Deuxième moment dans l’histoire d’Hunilla la robinsonne, héroïne des Iles enchantées tout aussi improbable que la Yillah de Mardi. Abandonnée sur l’île Norfolk avec deux compagnons d’infortune qui finissent par mourir sous ses yeux, dans un premier temps elle s’acharne à la recherche du temps perdu, « mais le calcul s’avéra impossible. Quel était le jour, quel était le mois, elle ne le pouvait dire. Dans le labyrinthe du temps, Hunilla s’était entièrement perdue ». Puis c’est la narration elle-même qui se met à faire défaut. Ecoutons le narrateur/écrivain :

« Contre ma volonté, le silence ici descend sur moi. Qui sait si la nature n’impose pas le secret à ceux qui ont eu connaissance de certaines choses.[…] Si certains livres sont interdits parce qu’on les tient pour pernicieux, que dire des faits plus pernicieux encore que les fantasmes d’un esprit délirant ? […] Les événements, non pas les livres, voilà ce qu’il faudrait interdire. »’

Ce n’est donc pas le récit qui est pernicieux, mais l’événement. Et c’est pourquoi Hunilla, digne sœur de Bartleby, fait des réponses aussi incertaines aux questions du capitaine, qui lui demande pourquoi elle a cessé de marquer les jours :

‘« Il y eut encore d’autres jours, bien d’autres jours. Pourquoi avez-vous cessé de les marquer, Hunilla ? – Epargnez-moi cette question, Señor. – Et, dans l’intervalle, aucun autre navire ne passa-t-il devant l’île ? – Si, Señor, mais… – Vous ne répondez-pas ; mais quoi, Hunilla ? – Epargnez-moi cette question, Señor. – Vous avez vu des navires passer au large ; vous leur avez fait signe ; ils ont poursuivi leur route… est-ce bien cela, Hunilla ? – Qu’il en soit, Señor, comme vous l’avez dit. » [Et le narrateur termine] : « Mais non, je ne ferai pas de ce récit une arme effilée dont les esprits cyniques ne manqueraient pas de se servir pour confirmer leur thèse » 731

Où l’on voit que Melville incline vers un récit où les événements ont de moins en moins de part. Le récit est-il impossible parce qu’ils sont indicibles, parce que le croisement de l’événement et de son dire est impossible ? Ou le récit devient-il, dans une formulation à la façon de Maurice Blanchot, celui de l’événement inouï de cette impossibilité ?

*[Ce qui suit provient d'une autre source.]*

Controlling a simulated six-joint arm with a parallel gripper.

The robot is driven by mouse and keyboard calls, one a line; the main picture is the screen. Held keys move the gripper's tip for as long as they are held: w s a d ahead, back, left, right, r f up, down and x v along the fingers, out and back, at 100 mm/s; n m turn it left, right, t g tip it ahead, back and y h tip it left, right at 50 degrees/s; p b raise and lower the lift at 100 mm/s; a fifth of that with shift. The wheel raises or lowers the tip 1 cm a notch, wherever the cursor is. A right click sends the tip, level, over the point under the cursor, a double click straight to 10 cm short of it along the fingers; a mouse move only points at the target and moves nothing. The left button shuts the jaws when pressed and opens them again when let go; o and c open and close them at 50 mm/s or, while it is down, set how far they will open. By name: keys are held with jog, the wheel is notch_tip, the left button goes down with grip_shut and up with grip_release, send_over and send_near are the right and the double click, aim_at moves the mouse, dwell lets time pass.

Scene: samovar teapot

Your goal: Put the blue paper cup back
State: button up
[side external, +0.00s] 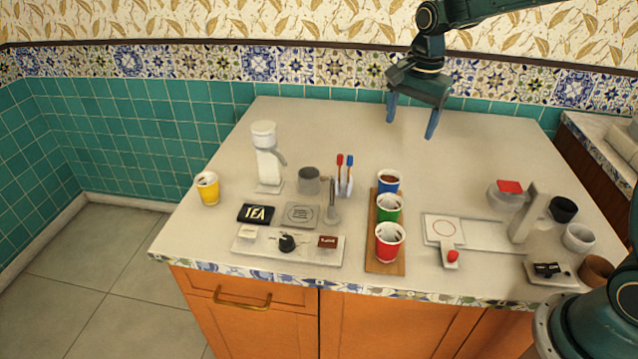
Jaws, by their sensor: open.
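The blue paper cup (388,181) stands upright at the far end of a wooden board (385,265), with a dark brown filling in it. A green paper cup (389,209) and a red paper cup (389,243) stand in front of it on the same board, in a row. My gripper (411,122) is open and empty. It hangs in the air above the back of the counter, up and to the right of the blue cup, and touches nothing.
A yellow cup (207,188) stands at the left. A white dispenser (266,155), grey canister (309,180) and red and blue-topped utensils (345,174) stand left of the board. A red-knobbed device (452,255) lies to the right. The counter's back is clear.

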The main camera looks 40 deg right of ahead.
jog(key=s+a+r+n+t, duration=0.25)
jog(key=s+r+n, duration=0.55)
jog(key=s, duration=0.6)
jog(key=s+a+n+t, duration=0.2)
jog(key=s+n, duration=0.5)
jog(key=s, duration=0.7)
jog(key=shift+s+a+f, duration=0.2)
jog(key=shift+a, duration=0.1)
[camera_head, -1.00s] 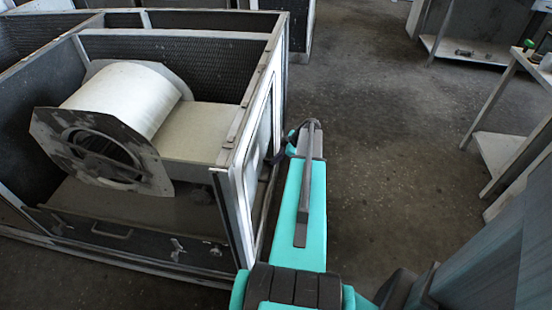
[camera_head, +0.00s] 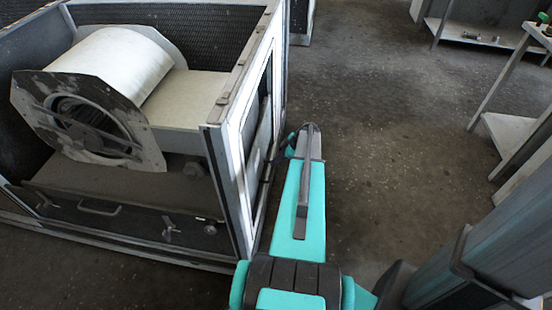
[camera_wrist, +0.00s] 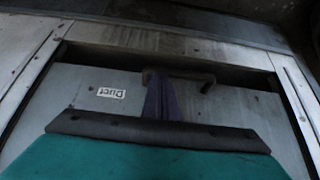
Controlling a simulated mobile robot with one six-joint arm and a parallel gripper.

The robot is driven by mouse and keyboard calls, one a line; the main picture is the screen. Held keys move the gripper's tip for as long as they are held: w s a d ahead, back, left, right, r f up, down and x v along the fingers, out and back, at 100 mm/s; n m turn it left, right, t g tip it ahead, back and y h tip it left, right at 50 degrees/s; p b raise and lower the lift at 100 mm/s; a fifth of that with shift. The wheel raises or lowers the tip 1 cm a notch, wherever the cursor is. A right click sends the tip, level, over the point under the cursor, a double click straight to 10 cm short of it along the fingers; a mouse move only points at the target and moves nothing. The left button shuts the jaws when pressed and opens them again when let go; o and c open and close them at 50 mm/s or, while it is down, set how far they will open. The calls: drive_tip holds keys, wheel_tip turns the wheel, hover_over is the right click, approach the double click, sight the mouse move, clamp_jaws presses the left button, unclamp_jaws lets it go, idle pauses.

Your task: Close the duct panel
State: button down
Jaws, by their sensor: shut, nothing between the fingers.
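The grey duct panel (camera_wrist: 85,95), with a small white "Duct" label, fills the middle of the wrist view. A dark gap shows between its upper edge and the frame around it. A dark bar handle (camera_wrist: 204,82) sits near that edge. My gripper (camera_wrist: 163,78) is shut, with its fingers against or just in front of the handle; I cannot tell if they touch. In the head view my arm reaches along the right side wall (camera_head: 250,125) of the blower housing.
The housing holds a pale blower drum (camera_head: 130,62) with a grey end plate. A low front panel with a handle (camera_head: 100,208) and latches runs below it. Metal workbenches (camera_head: 510,130) stand to the right. The floor between (camera_head: 400,110) is clear.

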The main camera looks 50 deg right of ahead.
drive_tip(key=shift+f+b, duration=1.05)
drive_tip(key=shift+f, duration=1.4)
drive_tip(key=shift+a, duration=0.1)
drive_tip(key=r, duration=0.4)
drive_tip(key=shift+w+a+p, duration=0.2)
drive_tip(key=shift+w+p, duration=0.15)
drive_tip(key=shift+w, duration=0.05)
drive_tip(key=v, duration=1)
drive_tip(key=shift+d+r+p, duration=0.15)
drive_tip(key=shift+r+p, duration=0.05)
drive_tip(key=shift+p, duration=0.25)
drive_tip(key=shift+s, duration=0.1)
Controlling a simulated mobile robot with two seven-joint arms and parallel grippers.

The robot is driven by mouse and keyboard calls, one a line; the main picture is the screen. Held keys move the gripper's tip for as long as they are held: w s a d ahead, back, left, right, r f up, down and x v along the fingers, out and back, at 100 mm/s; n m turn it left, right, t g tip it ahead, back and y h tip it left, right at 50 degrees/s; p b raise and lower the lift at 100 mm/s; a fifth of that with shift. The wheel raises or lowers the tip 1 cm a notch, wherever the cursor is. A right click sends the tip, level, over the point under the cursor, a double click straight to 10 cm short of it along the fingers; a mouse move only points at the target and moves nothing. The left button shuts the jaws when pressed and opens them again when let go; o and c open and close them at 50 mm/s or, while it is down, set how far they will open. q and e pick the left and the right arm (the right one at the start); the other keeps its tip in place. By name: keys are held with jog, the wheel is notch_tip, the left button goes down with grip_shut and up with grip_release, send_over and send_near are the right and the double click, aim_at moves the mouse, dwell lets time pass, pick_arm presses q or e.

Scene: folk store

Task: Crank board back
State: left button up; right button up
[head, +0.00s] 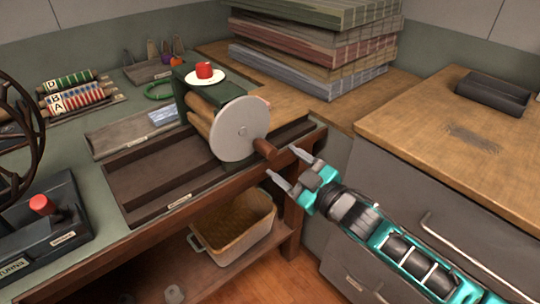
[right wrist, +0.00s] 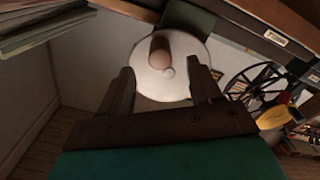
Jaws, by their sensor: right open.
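The crank is a pale round disc (head: 234,128) with a brown wooden handle (head: 265,148) near its lower right rim. It is on the front of a dark green roller machine (head: 225,88), with wooden rollers behind the disc. The machine stands over a long dark wooden tray (head: 145,187). I cannot single out the board for certain. My right gripper (head: 283,163) is open and empty, just right of and below the handle, apart from it. In the right wrist view the disc (right wrist: 185,80) and handle (right wrist: 160,52) appear ahead, between and beyond the fingers. My left gripper is not in view.
A red knob (head: 204,70) on a white plate tops the machine. Stacked boards (head: 315,45) stand behind. A drawer cabinet (head: 470,135) is at right, a basket (head: 235,235) on the lower shelf. A switch box (head: 45,225) and dark wheel (head: 15,130) are at left.

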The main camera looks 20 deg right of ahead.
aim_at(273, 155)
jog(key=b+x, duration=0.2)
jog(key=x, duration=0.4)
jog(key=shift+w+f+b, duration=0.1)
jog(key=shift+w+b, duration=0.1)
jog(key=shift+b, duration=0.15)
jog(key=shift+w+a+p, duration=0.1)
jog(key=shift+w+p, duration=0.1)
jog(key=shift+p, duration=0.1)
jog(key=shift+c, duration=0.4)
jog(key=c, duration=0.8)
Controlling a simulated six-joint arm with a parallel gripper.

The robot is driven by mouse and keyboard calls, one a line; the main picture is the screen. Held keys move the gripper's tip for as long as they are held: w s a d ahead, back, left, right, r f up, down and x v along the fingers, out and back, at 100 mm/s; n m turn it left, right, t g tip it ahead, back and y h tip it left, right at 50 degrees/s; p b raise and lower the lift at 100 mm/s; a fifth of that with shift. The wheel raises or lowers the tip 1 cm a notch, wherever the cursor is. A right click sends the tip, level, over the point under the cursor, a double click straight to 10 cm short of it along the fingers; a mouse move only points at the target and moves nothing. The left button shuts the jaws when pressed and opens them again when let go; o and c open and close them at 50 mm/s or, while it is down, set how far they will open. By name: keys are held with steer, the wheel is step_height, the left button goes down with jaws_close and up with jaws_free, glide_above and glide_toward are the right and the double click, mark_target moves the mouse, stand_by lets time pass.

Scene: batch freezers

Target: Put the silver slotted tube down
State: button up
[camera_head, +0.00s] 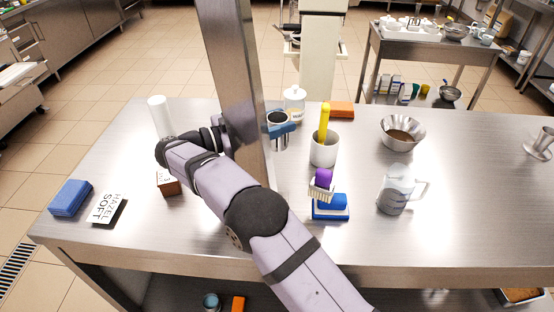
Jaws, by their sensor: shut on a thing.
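The silver slotted tube (281,143) is upright just right of the steel post, toward the back of the steel table. Its round open top shows dark inside; I cannot make out its slots. My gripper (282,129) has blue jaws closed around the tube's upper part. The post hides part of my wrist. I cannot tell whether the tube's bottom touches the table (350,241).
A steel post (234,75) stands close left of the tube. Nearby are a white lidded jar (294,103), an orange block (342,109) and a grey crock (323,153) with a yellow-handled tool. A metal bowl (402,133) and clear jug (396,193) stand right.

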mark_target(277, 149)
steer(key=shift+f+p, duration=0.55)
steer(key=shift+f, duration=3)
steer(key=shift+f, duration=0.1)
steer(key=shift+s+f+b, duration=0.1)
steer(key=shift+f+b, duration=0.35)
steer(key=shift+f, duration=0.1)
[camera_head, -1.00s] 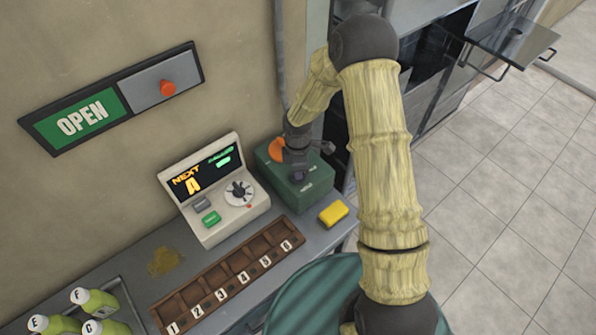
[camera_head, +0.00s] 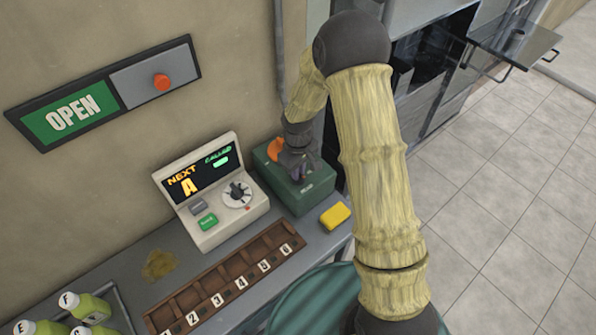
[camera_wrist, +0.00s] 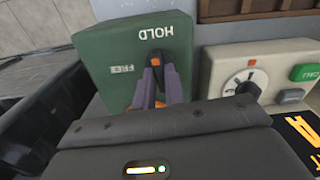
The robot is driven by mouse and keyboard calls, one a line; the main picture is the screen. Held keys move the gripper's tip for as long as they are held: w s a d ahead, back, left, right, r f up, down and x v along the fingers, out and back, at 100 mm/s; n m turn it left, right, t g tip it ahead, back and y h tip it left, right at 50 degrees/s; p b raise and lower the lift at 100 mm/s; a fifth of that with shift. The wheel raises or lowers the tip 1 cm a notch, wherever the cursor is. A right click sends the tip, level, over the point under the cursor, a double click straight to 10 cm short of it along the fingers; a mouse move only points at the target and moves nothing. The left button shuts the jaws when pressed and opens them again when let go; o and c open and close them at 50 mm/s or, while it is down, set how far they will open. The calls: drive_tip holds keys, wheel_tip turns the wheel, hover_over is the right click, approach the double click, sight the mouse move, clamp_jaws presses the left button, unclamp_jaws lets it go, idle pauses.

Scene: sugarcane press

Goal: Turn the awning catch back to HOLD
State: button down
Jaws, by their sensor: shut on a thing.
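The awning catch is on a dark green box (camera_head: 306,200) on the counter, beside the white console. An orange part (camera_head: 275,150) shows at the box's back left in the head view. In the wrist view the box (camera_wrist: 110,50) has a HOLD label near its edge and a FREE label to the side. My gripper (camera_head: 298,170) is over the box top. In the wrist view its purple fingers (camera_wrist: 157,78) are closed around the catch's lever, whose orange tip (camera_wrist: 155,60) shows between them and points toward HOLD. The fingers and wrist hide most of the catch.
The white console (camera_head: 215,192) with a dial and display stands close at left. A yellow block (camera_head: 335,215) lies in front of the box. A numbered wooden rack (camera_head: 230,275) and green-filled bottles (camera_head: 88,305) are further left. An OPEN sign (camera_head: 75,118) hangs on the wall.

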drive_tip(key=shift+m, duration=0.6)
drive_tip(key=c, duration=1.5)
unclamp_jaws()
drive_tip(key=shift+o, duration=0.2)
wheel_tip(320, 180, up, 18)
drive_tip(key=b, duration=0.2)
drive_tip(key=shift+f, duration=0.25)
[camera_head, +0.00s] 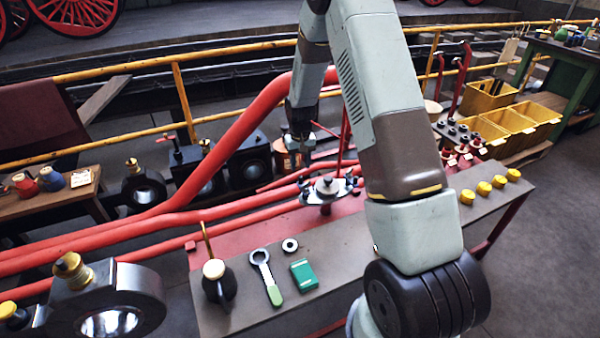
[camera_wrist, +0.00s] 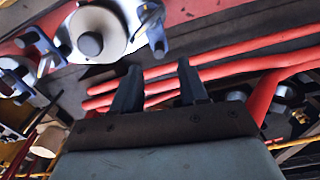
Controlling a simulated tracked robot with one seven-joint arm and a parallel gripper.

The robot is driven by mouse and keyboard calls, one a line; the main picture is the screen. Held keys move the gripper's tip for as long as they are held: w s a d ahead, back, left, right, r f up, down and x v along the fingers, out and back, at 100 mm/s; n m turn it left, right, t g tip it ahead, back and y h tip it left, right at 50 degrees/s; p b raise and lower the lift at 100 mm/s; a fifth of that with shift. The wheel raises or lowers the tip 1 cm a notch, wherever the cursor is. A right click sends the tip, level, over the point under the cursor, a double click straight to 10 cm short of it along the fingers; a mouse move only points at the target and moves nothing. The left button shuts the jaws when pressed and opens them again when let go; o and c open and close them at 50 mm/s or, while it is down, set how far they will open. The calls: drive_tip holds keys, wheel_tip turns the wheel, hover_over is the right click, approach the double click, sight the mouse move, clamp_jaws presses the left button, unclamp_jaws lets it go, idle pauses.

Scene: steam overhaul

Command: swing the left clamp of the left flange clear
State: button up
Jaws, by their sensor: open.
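The left flange (camera_head: 326,190) is a pale round disc with a dark central knob on the red-topped bench in the head view. Dark clamps sit at its rim, one at its left (camera_head: 304,188). In the wrist view the flange (camera_wrist: 110,28) is at upper left, with one clamp (camera_wrist: 150,22) at its right edge and another (camera_wrist: 38,45) at its lower left. My gripper (camera_wrist: 159,68) is open and empty, its two fingers apart. It is beside the flange, touching no clamp that I can see. In the head view my gripper (camera_head: 300,148) is above and behind the flange.
Red pipes (camera_head: 150,228) run along the bench's back. A ring spanner (camera_head: 266,277), green box (camera_head: 303,275) and oil can (camera_head: 215,280) lie or stand at the front left. Yellow caps (camera_head: 484,188) stand at right. My arm hides part of the bench.

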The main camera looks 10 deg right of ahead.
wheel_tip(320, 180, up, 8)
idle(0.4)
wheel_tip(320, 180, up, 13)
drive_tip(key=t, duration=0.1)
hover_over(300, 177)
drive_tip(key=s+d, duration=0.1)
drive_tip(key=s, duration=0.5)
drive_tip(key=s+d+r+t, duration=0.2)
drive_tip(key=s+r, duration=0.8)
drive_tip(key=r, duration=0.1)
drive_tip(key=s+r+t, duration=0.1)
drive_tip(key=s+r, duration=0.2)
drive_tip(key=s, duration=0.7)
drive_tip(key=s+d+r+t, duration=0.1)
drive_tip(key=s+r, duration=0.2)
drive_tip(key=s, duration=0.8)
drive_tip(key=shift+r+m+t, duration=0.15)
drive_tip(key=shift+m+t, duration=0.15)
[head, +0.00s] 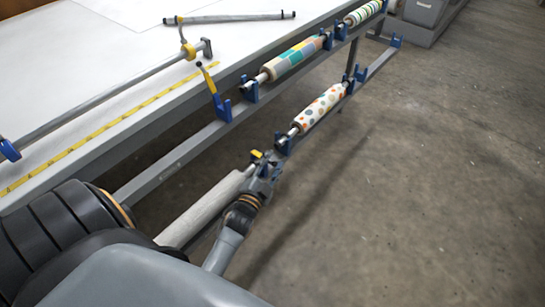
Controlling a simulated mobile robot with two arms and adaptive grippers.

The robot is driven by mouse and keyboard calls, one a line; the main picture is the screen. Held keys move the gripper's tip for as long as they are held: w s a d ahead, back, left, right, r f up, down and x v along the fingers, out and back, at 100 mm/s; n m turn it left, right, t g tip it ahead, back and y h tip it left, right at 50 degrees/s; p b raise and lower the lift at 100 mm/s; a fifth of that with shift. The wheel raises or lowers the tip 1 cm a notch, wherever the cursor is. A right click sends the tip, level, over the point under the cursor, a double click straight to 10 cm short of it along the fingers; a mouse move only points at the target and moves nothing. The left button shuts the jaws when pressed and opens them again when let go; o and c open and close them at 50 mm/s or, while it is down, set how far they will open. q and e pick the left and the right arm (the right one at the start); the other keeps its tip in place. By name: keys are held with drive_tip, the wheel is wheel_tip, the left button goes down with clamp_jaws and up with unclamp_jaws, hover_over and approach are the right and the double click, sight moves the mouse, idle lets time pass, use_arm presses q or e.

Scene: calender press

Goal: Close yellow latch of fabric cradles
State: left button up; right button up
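Fabric rolls lie in blue cradles along the table's side. A plain pale roll (205,208) is on the lower rail, and a small yellow latch (256,154) shows at its far end. My left gripper (266,170) is at that end, close to the latch; I cannot tell whether it touches it. Its fingers are too small and dark to tell open from shut. A dotted roll (322,108) lies beyond in a blue cradle (284,145). A patchwork roll (294,59) is in an upper cradle (250,90). A yellow and blue lever (209,80) stands upright, tilted, on the upper rail. My right gripper is not in view.
The white table (110,50) fills the upper left, with a yellow measuring strip (120,118) along its edge and a grey bar (110,95) above it. A grey bin (425,12) stands at the top right. The concrete floor (430,180) at the right is clear.

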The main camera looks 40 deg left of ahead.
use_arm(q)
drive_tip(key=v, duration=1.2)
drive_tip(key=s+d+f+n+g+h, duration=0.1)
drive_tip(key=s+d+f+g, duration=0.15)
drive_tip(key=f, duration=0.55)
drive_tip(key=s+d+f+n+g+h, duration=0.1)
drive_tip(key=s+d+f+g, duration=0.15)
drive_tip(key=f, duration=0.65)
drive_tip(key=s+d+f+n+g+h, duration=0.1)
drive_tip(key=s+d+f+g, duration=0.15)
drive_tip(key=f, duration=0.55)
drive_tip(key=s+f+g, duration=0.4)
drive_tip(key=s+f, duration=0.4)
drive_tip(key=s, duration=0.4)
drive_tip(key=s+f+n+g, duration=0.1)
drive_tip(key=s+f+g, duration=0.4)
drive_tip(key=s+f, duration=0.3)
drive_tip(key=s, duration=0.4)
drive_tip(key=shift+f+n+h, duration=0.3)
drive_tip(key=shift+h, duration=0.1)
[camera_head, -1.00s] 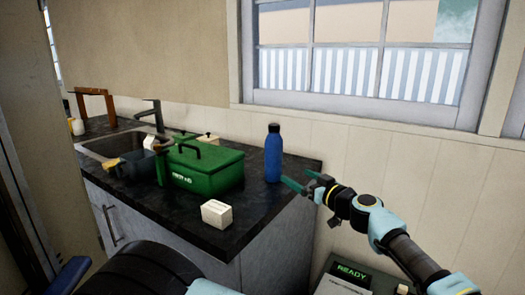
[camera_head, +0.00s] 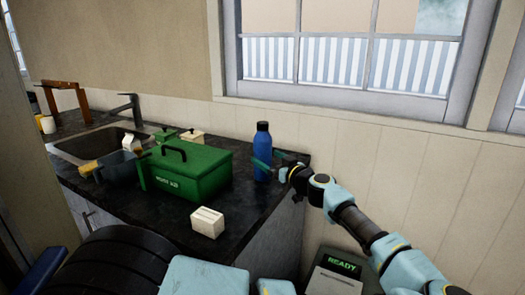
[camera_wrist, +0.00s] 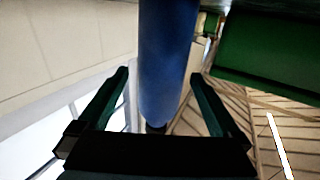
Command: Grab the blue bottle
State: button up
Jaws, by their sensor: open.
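The blue bottle (camera_head: 263,154) with a black cap stands upright on the dark counter, right of the green first-aid box. My gripper (camera_head: 268,163) is at the bottle from the right, with its green fingers open at about mid-height of the bottle. In the wrist view, the blue bottle (camera_wrist: 166,65) runs down the middle of the picture, in line with the gap between my open fingers (camera_wrist: 160,80). The fingers lie on either side of it and do not visibly press on it.
The green box (camera_head: 185,170) stands left of the bottle on the counter (camera_head: 245,205). A small white box (camera_head: 207,222) lies in front of it. A dark pan (camera_head: 118,168) and a sink (camera_head: 95,145) are further left. The wall and window are behind.

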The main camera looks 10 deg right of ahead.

Melville occupe bel et bien une position charnière dans l’histoire de la fiction américaine. Si d’un côté il inaugure cette problématique de l’événement, dans toute sa pureté aventurière et dans toute l’immédiateté de son dire impossible, de l’autre il ne s’affranchit pas vraiment des canons narratifs de la littérature européenne de son époque : la centration du récit sur un thème événementiel récurrent (souvent, bien sûr, péripéties de navigation : Moby Dick, Omoo, Taïpi, Mardi, Redburn, La vareuse blanche, Benito Cereno…), l’organisation générale de la narration en un crescendo dramatique qui culmine dans l’événement central et attendu du roman (la rencontre de la baleine blanche dans Moby Dick, la chute à la mer dans La vareuse blanche), la progression mélodramatique de Pierre ou les ambiguïtés (abandon, meurtre, suicide…), la quête initiatique de Taji à la poursuite de la mystérieuse Yillah dans l’archipel-monde de Mardi 732 , initiée par un double événement : désertion de Taji, meurtre d’un prêtre… Bien qu’il faille s’éloigner des façons de raconter de l’Ancien Monde, on en conserve quand même la plupart des codes. On est aventurier, certes, mais tant que cela du côté  du mode narratif ?

***

Ainsi ira la littérature romanesque américaine, oscillant sans cesse entre deux pôles : d’un côté, on réécrit le récit pionnier, celui des origines nationales, où l’événement était à tous les coins de forêt, de désert. De l’autre, on est saisi d’un doute radical concernant la capacité du langage à interpréter correctement ces événements, à les transcrire dans toute leur pureté originelle.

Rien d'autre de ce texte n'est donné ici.